The Cultural Contradictions of Neoliberalism: The Longing for an Alternative Order and the Future of Multiracial Democracy in an Age of Authoritarianism,” a new Roosevelt Institute report, argues that neoliberalism’s failures have resulted in a “cultural wreckage,” fueling a set of cultural responses to the ideology that purport to offer strategies to cope with a range of social, economic, and psychological issues. Authored by Shahrzad Shams, senior program manager for Roosevelt’s Race and Democracy program, Deepak Bhargava, longtime progressive movement leader and former senior fellow at Roosevelt, and Harry W. Hanbury, documentary filmmaker and activist, the report examines how the post-neoliberal Right has successfully taken advantage of the moment by weaponizing these responses.

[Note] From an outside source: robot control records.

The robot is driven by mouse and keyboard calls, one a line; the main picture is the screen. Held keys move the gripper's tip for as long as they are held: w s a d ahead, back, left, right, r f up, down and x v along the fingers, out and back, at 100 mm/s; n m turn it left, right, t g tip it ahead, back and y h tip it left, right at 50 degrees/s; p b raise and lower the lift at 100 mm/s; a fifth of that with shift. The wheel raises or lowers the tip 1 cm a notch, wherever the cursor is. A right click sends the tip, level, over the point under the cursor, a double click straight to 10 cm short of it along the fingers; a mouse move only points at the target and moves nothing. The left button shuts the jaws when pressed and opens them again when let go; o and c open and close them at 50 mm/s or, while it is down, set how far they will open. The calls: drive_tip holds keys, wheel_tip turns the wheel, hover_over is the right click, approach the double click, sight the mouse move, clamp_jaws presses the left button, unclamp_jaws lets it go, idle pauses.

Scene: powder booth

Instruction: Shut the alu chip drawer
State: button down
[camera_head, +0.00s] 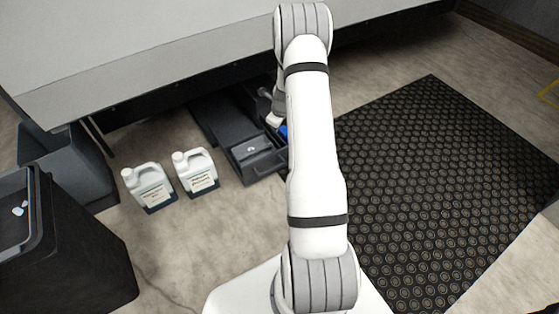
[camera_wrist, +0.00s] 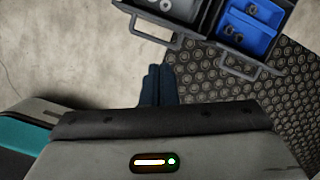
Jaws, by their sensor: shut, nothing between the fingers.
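Two dark drawers stand open side by side in the wrist view. The left drawer (camera_wrist: 197,28) has a grey inside with pale ring-shaped pieces and a bar handle (camera_wrist: 154,38) on its front. The right drawer (camera_wrist: 283,47) holds blue trays (camera_wrist: 247,27) with small metal pieces and has its own handle (camera_wrist: 250,70). No readable label tells which is the alu chip drawer. My gripper (camera_wrist: 159,70) is shut and empty, its dark fingers just short of the left handle and apart from it. In the head view the left drawer (camera_head: 262,166) juts out under the bench; my arm hides much of the right one.
Two white jugs (camera_head: 148,184) (camera_head: 196,170) stand on the floor left of the drawers. A grey bench (camera_head: 180,50) overhangs them. A black studded mat (camera_head: 440,170) lies to the right. A dark bin (camera_head: 75,250) stands at the lower left.

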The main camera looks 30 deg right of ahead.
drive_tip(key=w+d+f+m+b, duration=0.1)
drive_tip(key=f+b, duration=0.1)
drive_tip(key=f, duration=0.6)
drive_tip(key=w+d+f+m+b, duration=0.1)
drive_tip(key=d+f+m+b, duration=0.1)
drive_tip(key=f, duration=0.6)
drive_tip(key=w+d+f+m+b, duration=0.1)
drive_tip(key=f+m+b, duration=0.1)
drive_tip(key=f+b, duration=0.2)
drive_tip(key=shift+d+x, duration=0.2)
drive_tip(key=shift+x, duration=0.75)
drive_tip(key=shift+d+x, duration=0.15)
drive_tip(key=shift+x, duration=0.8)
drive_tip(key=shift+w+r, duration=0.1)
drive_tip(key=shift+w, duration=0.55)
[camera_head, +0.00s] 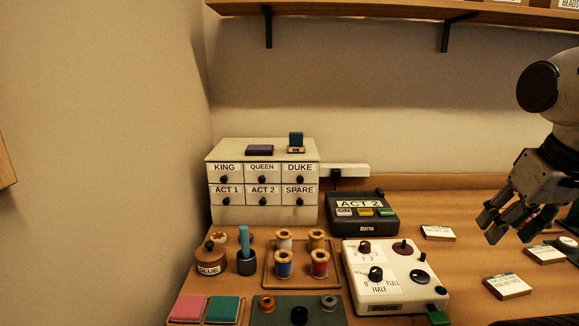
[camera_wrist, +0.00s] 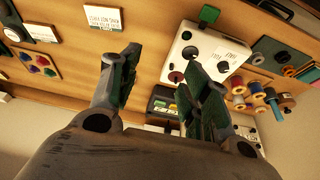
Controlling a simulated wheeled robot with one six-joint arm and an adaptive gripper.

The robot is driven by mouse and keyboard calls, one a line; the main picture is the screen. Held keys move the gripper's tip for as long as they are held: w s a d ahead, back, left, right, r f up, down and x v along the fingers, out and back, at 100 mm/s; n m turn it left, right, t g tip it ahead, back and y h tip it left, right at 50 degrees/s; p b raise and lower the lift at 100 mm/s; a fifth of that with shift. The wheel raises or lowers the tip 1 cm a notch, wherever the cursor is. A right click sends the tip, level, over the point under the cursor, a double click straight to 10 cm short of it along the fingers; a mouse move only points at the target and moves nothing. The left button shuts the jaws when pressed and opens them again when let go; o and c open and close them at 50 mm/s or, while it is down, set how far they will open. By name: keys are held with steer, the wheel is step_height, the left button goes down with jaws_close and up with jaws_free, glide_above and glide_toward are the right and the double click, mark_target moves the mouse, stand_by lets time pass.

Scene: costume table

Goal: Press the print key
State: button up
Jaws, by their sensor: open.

Shams, Bhargava, and Hanbury make five connected arguments:

  1. Neoliberalism must be understood not only as a policy project but also—equally—as a cultural project.
  2. We live today in a landscape of cultural wreckage brought about by neoliberal policies and ideology. 
  3. Neoliberalism as a cultural project is increasingly unpersuasive and unsatisfying to many people.
  4. Compared to the Left, the Right has been far more strategic and successful in engaging with the cultural responses to neoliberalism.
  5. Progressives must meet the widespread longing for alternatives to the neoliberal order on the terrain of culture if they are to compete successfully against the post-neoliberal Right. 

Insight from the Authors:

“The longing for alternatives to everyday life under neoliberalism is driven by deeply human desires. Many of us would call these desires spiritual. Progressives in recent years have been strong on analyzing structures and interests, but weak on culture and spirit. The Right, by contrast, has taken a ‘culture-first’ approach, leveraging our society’s reactions to the dysfunctions of neoliberalism for nefarious political ends. This is far from inevitable, and there is no reason why the Left cannot also engage in the cultural terrain, but with just, inclusive, and egalitarian ends in mind,” said Bhargava. 

“So far, conservatives have outmaneuvered progressives in this cultural landscape and are mobilizing this deep longing for alternatives for political purposes; their ‘culture-first’ approach to politics and policy has created a strange new landscape, including the rise of misogynistic propaganda from far-right commentators like Andrew Tate, who provide men with a sense of community and direction, or QAnon, which borders on organized religion. Progressives must seek to meet the present longing for a cultural alternative, rather than simply providing policy prescriptions, to ensure success in a post-neoliberal future,” said Shams. 

“To succeed in the face of a post-neoliberal Right that is mobilizing emotions and surfing the cultural currents of neoliberalism, the Left will need to engage in mass culture, build mass organizations, and expand the policy repertoire to address issues that speak directly to the deeper longings driving our politics. Progressives can harness the rebellious strands of our culture to build alternative political and cultural homes that meet needs in the here and now, build power, and demonstrate that another world is actually possible,” said Hanbury.